There is a high likelihood that 40,000 delegates from 200 countries will agree to legally-binding rules at the COP 21 climate talks in Paris in December. As a matter of pure economics, it makes no difference whether or not you accept the hypothesis of man-made global warming. The political argument has been settled by the world's dominant powers.

The messy compromise will fall far short of capping carbon emissions at 3,000 gigatonnes, the outer limit deemed necessary by scientists to stop temperatures rising by more than two degrees Celsius above pre-industrial levels. (We have used up two-thirds)

But it will probably usher in some sort of regime that puts a "non-trivial" price on burning carbon, the first of several escalating accords. Eventually it will be draconian.

"I don't think people have fully realised that there is a finite budget, and when it's used up, that's it," said Professor Jon Gibbins from Edinburgh University. "We will have to go negative and capture carbon from the air, which will be very expensive."

A new report by Cititgroup - "Energy Darwinism" - says an ambitious COP 21 implies that a third of global oil reserves, half the gas and 80pc of coal reserves cannot be burned, unless carbon capture and storage (CCS) comes to the rescue.

It is precisely this prospect of "fossil-dämmerung" that is at last concentrating the mind. The fossil industry itself is embracing the CCS revolution because its own survival depends on it in a "two degree" political world.

Carbon capture has long been dismissed as a pipe-dream. But as so often with technology, the facts on the ground are rapidly pulling ahead of a stale narrative.

The Canadian utility SaskPower has already retro-fitted a filtering system onto a 110 megawatt (MW) coal-fired plant at Boundary Dam, extracting 90pc of the CO2 at a tolerable cost. It used Cansolv technology from Shell.

"We didn't intend to build the first one in the world, but everybody else quit," said Mike Monea, the head of the project.

"We have learned so much from the design flaws that we could cut 30pc off the cost of the next plant, but it is already as competitive as gas in Asia," he said. The capture process uses up 18pc of the power - a cost known as the "parasitic load" - but it is less than the 21pc expected.

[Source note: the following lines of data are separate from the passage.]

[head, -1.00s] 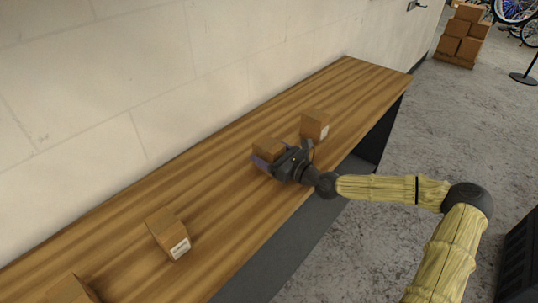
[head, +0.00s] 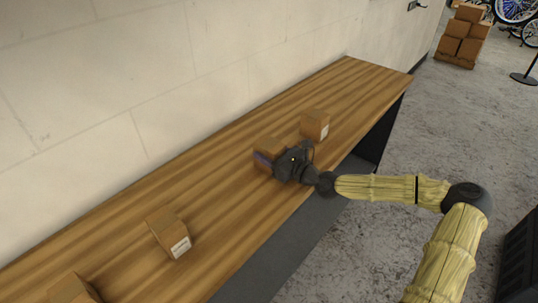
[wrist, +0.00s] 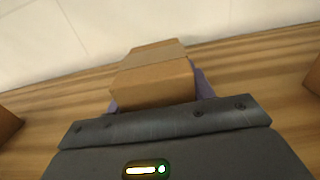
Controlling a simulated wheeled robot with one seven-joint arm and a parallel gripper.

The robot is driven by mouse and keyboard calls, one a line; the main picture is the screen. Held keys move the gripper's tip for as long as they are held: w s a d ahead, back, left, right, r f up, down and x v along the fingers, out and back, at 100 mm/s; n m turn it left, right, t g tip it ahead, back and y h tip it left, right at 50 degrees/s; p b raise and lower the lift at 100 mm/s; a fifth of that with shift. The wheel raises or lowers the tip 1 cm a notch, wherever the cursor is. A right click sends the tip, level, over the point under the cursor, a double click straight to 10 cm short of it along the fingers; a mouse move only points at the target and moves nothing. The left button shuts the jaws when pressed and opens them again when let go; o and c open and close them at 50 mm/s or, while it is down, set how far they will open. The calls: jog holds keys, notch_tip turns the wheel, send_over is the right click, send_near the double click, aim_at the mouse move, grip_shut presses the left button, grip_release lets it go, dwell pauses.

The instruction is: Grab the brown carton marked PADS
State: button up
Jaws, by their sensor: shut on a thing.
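A brown carton (head: 268,149) is on the wooden bench, in the middle of the row of cartons. My gripper (head: 270,160) is shut on it, with its fingers along the carton's sides. In the wrist view the carton (wrist: 153,80) sits between the purple-grey fingers, and a paler tape band crosses its top. No marking can be read on the faces that show, so I cannot tell whether it says PADS. I cannot tell whether it is clear of the bench top.
On the wooden bench (head: 220,190), another carton (head: 315,125) stands just behind and to the right. A labelled carton (head: 168,233) stands to the left, and one more (head: 72,290) is at the lower left edge. The wall runs along the back.

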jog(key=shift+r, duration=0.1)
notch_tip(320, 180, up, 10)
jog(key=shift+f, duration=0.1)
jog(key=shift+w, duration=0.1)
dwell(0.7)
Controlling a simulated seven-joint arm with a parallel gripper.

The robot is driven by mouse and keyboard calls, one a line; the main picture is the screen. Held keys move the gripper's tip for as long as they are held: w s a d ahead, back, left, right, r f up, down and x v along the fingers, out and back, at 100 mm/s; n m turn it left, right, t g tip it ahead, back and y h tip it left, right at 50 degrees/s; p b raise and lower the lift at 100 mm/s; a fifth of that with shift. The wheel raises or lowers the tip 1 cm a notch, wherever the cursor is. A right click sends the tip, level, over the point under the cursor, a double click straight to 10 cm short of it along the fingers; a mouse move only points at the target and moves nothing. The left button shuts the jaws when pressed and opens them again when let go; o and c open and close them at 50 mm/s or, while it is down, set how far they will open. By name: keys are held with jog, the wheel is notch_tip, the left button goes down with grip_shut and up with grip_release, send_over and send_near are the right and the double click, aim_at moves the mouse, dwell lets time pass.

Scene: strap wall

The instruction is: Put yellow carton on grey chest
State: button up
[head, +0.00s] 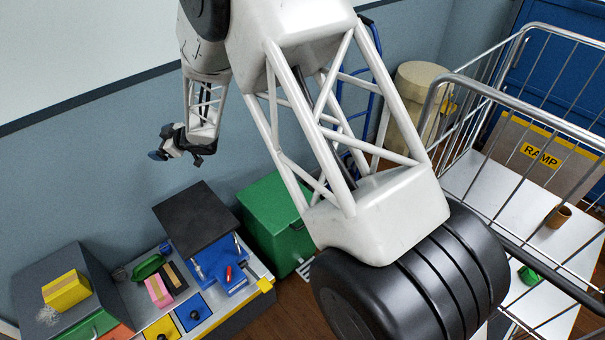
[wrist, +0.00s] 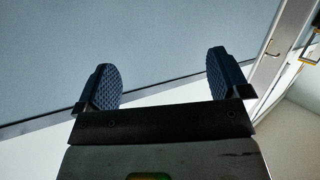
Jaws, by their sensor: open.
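The yellow carton (head: 66,290), with a tan strip across its top, sits on the flat top of the grey chest (head: 60,265) at the lower left of the head view. Nothing holds it. My gripper (head: 177,153) is open and empty, high in front of the grey-blue wall, well above and to the right of the carton. In the wrist view its two dark blue ribbed fingers (wrist: 160,82) stand wide apart with only wall between them. Neither the carton nor the chest shows in the wrist view.
Beside the chest, a bench holds a green item (head: 149,266), a pink block (head: 158,290) and a raised dark panel (head: 193,219). A green chest (head: 270,210) stands behind. A wire cage trolley (head: 480,90) fills the right. Open air surrounds my gripper.

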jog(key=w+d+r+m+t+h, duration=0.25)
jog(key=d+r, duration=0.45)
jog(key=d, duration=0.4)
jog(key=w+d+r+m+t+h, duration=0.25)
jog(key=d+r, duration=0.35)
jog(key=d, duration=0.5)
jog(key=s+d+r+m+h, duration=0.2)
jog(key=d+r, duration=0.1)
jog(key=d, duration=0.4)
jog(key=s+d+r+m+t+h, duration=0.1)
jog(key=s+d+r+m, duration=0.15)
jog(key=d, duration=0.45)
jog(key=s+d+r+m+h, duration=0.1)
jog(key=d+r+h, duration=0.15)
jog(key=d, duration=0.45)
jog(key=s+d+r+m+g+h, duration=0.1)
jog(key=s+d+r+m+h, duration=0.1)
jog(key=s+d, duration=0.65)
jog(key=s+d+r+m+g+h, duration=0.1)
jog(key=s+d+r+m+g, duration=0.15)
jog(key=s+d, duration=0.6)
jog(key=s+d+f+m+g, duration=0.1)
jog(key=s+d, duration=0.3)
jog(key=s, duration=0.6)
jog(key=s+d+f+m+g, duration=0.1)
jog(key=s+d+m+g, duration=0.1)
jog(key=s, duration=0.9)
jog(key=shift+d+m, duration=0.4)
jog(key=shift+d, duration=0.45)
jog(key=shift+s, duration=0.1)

Visitors from across the world have been flocking to the plant, especially the Chinese, but also officials from Britain's Department of Energy and Climate Change (DECC).

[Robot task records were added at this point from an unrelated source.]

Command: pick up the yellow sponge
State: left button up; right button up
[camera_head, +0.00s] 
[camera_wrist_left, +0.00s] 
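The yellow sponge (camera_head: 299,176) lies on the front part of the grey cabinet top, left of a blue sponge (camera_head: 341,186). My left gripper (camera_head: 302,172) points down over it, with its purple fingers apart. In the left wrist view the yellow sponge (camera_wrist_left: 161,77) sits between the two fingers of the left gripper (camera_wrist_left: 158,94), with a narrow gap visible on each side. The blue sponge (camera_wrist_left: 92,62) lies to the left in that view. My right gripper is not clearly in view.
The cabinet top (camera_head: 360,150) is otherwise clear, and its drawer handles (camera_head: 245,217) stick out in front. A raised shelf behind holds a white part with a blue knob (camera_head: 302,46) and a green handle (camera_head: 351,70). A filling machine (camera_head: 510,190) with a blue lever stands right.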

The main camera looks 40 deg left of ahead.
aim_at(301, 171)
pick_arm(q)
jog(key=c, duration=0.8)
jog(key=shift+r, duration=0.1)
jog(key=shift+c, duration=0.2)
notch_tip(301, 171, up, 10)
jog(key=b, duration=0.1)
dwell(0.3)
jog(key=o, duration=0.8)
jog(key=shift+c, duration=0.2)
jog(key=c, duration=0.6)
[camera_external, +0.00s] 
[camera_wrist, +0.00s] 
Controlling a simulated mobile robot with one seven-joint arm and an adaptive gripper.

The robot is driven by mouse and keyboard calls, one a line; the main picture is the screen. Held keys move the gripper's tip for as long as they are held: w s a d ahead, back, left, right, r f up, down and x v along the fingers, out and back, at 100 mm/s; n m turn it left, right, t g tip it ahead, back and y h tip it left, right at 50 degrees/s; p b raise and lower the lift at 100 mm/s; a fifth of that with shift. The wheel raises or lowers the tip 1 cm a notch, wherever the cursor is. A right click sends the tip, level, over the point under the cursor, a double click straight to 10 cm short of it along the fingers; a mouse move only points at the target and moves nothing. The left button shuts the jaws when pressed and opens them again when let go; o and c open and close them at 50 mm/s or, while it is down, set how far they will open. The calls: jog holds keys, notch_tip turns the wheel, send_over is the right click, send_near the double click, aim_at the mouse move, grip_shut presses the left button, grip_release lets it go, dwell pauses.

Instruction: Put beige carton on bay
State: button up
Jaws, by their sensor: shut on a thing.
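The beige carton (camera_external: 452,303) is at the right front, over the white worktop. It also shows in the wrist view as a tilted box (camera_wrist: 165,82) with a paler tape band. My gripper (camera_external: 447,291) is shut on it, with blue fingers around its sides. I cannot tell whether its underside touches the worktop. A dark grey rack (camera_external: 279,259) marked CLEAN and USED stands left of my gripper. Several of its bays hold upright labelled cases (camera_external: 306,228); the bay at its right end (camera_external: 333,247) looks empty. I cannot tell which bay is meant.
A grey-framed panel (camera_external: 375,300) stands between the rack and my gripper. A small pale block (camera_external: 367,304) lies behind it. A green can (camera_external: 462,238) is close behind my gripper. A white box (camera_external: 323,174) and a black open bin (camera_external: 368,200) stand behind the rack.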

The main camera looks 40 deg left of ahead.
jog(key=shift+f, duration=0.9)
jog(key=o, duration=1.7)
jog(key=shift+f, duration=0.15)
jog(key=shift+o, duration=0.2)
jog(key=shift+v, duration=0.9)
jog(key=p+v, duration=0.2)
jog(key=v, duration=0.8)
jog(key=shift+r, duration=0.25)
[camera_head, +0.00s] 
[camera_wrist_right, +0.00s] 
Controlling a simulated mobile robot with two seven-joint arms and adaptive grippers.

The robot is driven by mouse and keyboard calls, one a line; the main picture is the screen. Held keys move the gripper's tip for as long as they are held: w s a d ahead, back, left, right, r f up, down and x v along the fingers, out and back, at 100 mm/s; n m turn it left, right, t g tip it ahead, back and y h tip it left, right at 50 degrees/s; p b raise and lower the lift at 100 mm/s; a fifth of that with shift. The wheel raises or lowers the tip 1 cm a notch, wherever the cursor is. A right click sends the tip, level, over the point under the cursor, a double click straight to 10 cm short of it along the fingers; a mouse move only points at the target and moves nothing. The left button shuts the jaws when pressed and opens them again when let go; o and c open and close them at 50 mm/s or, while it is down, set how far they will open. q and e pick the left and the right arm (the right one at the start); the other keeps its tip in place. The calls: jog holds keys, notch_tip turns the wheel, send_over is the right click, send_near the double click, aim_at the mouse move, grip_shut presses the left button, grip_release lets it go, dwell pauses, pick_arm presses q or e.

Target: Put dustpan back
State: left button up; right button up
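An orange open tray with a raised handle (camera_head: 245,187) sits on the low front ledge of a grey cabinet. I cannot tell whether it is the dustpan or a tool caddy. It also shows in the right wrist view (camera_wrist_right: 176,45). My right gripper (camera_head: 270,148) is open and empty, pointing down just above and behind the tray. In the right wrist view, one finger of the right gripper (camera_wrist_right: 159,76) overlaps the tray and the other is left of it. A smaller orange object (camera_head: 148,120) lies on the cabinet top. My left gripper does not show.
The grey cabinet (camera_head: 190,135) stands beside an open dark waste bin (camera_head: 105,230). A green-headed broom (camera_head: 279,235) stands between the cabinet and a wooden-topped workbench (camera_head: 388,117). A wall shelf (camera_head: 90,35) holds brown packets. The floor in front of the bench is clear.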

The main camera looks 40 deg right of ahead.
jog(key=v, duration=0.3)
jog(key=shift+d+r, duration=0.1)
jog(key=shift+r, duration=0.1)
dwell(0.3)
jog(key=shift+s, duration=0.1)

The project elicits equal fury from climate sceptics and militant greens, an odd alliance. They complain that it was heavily subsidised by the Canadian government. But this tells us little about relative costs. Wind, solar and nuclear all receive subsidies in different ways.

Britain is poised to take the lead in Europe, approving two CCS projects later this year with a £1bn grant. One will be a retro-fit on SSE's gas-fired plant at Peterhead in Scotland. The CO2 will be sent through the Golden Eye pipeline to storage sites in deep rock formations below the North Sea.

The other will be Drax's White Rose plant in Yorkshire, a purpose-built 448 MW "oxyfuel" plant for coal. With biomass, it promises negative carbon emissions.

Bill Spence, the Shell executive leading the Peterhead project, said renewables have had a 20-year head-start over carbon capture but there will now be a "race down the cost-curve" as the UK's subsidy regime levels the playing field. The take-off point will be around 2030. "We think costs will be significantly less than offshore wind," he said.

If so, it is far from clear why the UK should commit to any more nuclear power stations beyond the two hideously expensive plants being built at Hinkley Point.

Solar power is another matter. It should be able pay its way in low-to-mid latitudes once carbon pricing starts to bite, even against coal and gas with CCS.

This CCS breakthrough has radical economic implications, to Britain's benefit. Storage is a third of the cost. The UK is alone among the big EU states - it has the pipelines and North Sea storage.

The Europeans mostly refuse to store carbon on land - supposedly because leaks in low lying areas could be (slightly) hazardous - and they lack the used wells that make the cheapest depositories.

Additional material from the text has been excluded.